» **Requirement**
Start at the line containing "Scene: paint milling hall" and stop at the line containing "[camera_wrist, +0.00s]"; copy those lines exactly, both ends included, and no others.
==== Records shown
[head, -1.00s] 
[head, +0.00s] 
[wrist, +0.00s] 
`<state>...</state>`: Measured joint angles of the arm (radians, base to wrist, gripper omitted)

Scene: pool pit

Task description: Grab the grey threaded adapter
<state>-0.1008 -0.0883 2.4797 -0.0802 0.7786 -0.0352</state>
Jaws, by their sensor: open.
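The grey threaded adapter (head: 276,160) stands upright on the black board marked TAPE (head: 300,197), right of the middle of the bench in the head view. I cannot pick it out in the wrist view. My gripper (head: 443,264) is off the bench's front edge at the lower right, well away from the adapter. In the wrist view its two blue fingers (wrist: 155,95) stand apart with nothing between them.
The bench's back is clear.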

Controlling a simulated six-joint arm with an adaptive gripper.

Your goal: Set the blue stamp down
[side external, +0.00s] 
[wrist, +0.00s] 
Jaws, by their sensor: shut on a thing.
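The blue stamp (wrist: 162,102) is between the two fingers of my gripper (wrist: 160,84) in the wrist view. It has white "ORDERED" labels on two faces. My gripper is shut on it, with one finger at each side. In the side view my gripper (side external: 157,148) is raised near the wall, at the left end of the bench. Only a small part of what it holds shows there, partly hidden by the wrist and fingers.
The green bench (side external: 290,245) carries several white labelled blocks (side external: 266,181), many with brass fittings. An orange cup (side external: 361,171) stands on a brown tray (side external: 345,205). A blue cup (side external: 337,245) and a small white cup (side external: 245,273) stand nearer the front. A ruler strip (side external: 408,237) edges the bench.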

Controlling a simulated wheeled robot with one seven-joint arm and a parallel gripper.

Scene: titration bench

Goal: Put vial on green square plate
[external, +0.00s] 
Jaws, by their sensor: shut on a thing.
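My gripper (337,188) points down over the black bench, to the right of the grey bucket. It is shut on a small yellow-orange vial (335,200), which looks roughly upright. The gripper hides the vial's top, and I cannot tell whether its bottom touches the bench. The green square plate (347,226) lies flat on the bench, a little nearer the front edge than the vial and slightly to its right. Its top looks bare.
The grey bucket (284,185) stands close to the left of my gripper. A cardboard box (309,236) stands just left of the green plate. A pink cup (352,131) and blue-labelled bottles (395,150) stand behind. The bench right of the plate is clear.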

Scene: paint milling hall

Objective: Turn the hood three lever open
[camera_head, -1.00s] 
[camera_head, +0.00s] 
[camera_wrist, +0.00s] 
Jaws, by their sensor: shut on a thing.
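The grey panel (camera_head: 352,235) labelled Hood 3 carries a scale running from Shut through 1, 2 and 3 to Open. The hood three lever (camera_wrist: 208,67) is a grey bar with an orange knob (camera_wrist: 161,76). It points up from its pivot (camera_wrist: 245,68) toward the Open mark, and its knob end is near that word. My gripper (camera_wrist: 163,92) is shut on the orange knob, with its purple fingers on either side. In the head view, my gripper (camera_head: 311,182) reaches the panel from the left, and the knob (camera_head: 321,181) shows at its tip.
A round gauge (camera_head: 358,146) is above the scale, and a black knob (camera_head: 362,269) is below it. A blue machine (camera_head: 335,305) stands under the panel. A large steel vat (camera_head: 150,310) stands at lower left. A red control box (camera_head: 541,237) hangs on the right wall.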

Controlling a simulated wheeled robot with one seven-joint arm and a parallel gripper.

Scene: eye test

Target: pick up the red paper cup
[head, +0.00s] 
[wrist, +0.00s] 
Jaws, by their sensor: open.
========
» **The completed task**
Scene: paint milling hall

Objective: Turn the hood three lever open
[camera_head, -1.00s] 
[camera_head, +0.00s] 
[camera_wrist, +0.00s] 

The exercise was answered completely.